The spokesperson said the president updated Mr Johnson on his phone call with Mr Putin.

"The prime minister noted that President Putin's commitments to President Macron were a welcome sign that he might still be willing to engage in finding a diplomatic solution," the spokesperson added.

"The prime minister stressed that Ukraine's voice must be central in any discussions.

"The leaders agreed on the need for both Russia and Ukraine to meet their commitments under the Minsk Agreements in full.

"They also underscored the need for President Putin to step back from his current threats and withdraw troops from Ukraine's border.

"The prime minister and President Macron agreed next week would be crucial for diplomacy and resolved to stay in close contact."

There is a "remarkable air of normalcy", reports Correspondent Dan Rivers from the city of Kharkiv which is only 20 miles from the Russian border where troops are massing

Despite an apparent thawing of tensions with the agreement of more talks, reports suggest Russian troops have received orders to proceed with an invasion and that commanders on the ground are making specific plans. It follows calls from Mr Zelensky for Mr Putin to meet him, amid a sharp spike in violence in and around territory held by Russia-backed rebels in Ukraine.

“I don't know what the president of the Russian Federation wants, so I am proposing a meeting,” Mr Zelensky said at the Munich Security Conference.

"Ukraine will continue to follow only the diplomatic path for the sake of a peaceful settlement.”

There was no immediate response from the Kremlin.
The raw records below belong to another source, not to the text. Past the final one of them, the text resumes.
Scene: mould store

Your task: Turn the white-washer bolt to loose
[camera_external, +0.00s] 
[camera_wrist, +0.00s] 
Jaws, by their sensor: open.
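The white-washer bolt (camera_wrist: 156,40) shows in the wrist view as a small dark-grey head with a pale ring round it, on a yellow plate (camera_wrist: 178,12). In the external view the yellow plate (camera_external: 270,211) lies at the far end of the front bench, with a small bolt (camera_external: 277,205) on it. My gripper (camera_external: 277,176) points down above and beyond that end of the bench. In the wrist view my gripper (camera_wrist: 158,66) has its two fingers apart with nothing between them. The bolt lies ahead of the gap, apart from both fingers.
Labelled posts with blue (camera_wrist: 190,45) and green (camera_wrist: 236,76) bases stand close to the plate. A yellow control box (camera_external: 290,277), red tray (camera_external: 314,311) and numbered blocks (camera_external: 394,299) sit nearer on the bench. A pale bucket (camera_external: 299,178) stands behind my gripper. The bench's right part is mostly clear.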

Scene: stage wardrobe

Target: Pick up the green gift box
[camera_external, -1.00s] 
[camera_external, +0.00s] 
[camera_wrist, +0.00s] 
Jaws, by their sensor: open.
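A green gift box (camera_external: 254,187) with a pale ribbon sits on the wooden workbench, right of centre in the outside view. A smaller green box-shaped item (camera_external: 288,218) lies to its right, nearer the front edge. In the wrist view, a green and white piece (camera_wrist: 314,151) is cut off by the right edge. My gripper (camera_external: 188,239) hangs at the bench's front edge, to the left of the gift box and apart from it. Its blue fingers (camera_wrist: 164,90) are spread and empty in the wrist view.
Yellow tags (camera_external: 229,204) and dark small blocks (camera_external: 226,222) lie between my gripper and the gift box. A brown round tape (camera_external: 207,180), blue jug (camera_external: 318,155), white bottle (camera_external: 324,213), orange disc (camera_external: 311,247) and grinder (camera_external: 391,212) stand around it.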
President Zelensky met Prime Minister Johnson in Munich, who “underscored the UK’s unequivocal support” and condemned recent Russian aggression, including “shelling in Donbass”, according to Downing Street.

On Sunday, former Ukrainian president Petro Poroshenko told ITV News that he was worried about what the next few days held for his country, due to the evidence presented by the US, UK and EU.

Former Ukrainian president Petro Poroshenko says he will not leave the country, even if Russia invades

"The only chance to keep the peace is to withdraw the Russian troops from our border," the 56-year-old said.

He added that nobody wanted peace more than Ukrainians and that whatever happens, he would stay in the country.

It came after Britain chose to “temporarily” move its embassy in the Ukrainian capital to Lviv, near the border with Poland, as fears grow about a Kremlin-ordered offensive.

Germany and Austria joined the UK and US in telling their citizens to leave Ukraine and German air carrier Lufthansa cancelled flights to the capital Kyiv, and to Odessa, a Black Sea port that could be a key target in an invasion.

Boris Johnson, right, met Ukrainian President Volodymyr Zelenskyy at the Munich Security Conference in Germany Credit: Matt Dunham/PA

In Munich, Prime Minister Johnson said: “If Ukraine is invaded, and if Ukraine is overwhelmed, we will witness the destruction of a democratic state – a country that has been free for a generation with a proud history of elections.”

“As I speak to you today," he said, "we do not fully know what (Russian) President Putin intends, but the omens are grim and that is why we must stand strong together."

He added: “I believe that Russia would have absolutely nothing to gain from this catastrophic venture, and everything to lose.

“And while there is still time, I urge the Kremlin to de-escalate, to disengage its forces from the frontier and to renew our dialogue.”